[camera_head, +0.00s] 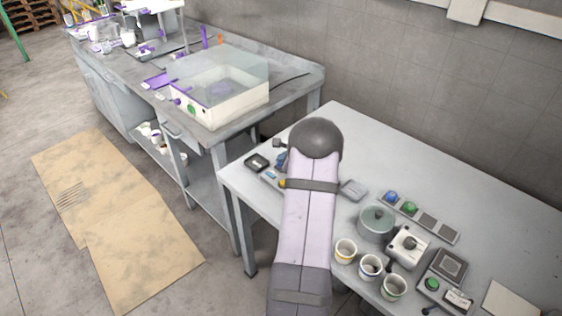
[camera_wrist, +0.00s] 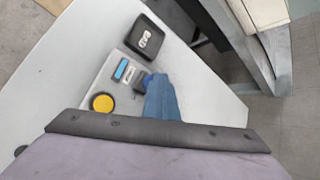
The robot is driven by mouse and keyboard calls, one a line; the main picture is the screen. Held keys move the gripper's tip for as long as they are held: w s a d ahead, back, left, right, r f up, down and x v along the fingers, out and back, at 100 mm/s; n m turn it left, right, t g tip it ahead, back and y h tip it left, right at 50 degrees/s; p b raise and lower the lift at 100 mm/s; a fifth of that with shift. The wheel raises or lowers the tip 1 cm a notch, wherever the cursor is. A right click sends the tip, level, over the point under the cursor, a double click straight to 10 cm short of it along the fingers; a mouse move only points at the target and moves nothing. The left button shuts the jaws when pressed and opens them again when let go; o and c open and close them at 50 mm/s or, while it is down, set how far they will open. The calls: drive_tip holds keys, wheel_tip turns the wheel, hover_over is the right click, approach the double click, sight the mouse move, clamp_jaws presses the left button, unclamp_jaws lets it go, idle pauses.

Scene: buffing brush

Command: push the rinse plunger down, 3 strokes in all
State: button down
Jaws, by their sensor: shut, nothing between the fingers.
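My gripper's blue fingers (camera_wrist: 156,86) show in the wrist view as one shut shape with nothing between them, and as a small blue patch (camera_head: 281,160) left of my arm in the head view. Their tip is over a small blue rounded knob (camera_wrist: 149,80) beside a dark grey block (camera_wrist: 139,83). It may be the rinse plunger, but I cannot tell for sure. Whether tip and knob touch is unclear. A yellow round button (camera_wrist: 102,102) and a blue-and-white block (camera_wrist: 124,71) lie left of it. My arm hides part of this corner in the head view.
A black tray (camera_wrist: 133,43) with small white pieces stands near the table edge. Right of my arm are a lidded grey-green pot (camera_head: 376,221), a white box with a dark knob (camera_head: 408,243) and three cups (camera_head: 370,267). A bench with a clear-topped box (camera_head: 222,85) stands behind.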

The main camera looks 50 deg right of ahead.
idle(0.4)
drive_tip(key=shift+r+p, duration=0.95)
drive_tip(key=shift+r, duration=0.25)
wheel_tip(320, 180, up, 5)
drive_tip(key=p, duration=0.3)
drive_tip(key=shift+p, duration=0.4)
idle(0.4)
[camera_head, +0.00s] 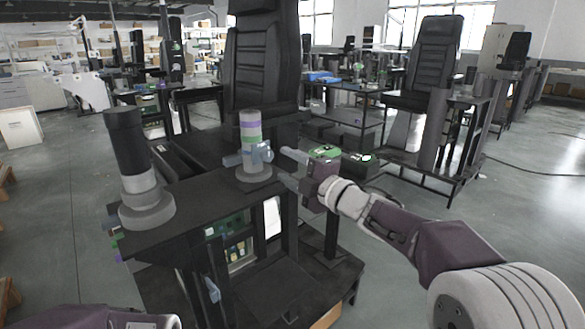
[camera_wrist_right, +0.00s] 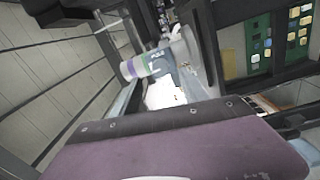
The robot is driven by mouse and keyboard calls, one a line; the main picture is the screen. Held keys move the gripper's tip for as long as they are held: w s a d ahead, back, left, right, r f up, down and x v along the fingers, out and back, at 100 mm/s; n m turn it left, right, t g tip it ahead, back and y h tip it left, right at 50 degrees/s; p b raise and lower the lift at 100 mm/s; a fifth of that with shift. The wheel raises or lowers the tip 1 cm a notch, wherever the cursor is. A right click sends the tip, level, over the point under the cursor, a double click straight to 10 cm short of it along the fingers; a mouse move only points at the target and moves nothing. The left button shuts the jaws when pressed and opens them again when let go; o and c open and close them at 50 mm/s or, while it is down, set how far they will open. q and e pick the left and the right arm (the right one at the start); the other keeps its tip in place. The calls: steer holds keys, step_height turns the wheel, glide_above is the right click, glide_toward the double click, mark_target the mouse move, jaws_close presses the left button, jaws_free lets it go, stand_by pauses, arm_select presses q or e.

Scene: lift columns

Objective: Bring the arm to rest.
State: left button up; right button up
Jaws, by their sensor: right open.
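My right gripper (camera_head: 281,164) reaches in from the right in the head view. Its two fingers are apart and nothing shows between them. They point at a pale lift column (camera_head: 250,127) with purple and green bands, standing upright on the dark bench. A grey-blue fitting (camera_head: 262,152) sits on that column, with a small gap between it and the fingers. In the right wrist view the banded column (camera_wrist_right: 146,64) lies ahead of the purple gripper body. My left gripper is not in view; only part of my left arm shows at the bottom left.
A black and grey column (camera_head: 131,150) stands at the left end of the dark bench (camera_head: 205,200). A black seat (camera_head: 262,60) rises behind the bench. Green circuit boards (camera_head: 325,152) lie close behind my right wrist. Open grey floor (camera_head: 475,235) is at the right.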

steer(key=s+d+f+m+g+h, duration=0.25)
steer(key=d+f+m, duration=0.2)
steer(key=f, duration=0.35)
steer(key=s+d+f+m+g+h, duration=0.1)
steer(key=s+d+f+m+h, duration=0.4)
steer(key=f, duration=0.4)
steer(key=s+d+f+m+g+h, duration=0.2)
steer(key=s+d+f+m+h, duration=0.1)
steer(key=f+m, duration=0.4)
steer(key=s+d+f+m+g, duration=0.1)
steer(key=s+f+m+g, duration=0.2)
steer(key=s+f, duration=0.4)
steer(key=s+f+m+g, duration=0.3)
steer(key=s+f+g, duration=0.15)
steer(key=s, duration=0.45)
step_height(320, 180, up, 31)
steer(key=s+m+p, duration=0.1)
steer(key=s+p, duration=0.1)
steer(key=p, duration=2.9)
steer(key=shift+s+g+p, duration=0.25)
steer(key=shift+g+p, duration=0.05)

____

» TASK TO CARRY OUT
Your task is to repeat the opening line of the entries above and each line after it, ending with the line that has "State: button down". Do not include the pictures.

» ANSWER TO THE TASK
[camera_head, +0.00s] 
[camera_wrist, +0.00s] 
The robot is driven by mouse and keyboard calls, one a line; the main picture is the screen. Held keys move the gripper's tip for as long as they are held: w s a d ahead, back, left, right, r f up, down and x v along the fingers, out and back, at 100 mm/s; n m turn it left, right, t g tip it ahead, back and y h tip it left, right at 50 degrees/s; p b raise and lower the lift at 100 mm/s; a fifth of that with shift. The wheel raises or lowers the tip 1 cm a notch, wherever the cursor is. A right click sends the tip, level, over the point under the cursor, a double click straight to 10 cm short of it along the fingers; a mouse move only points at the target and moves nothing. The left button shuts the jaws when pressed and opens them again when let go; o and c open and close them at 50 mm/s or, while it is down, set how far they will open. The calls: drive_tip holds keys, wheel_tip turns the wheel, hover_over is the right click, approach the double click, sight the mouse move, clamp_jaws presses the left button, unclamp_jaws lets it go, idle pauses.

Scene: buffing brush

Command: push the rinse plunger down, 3 strokes in all
State: button down

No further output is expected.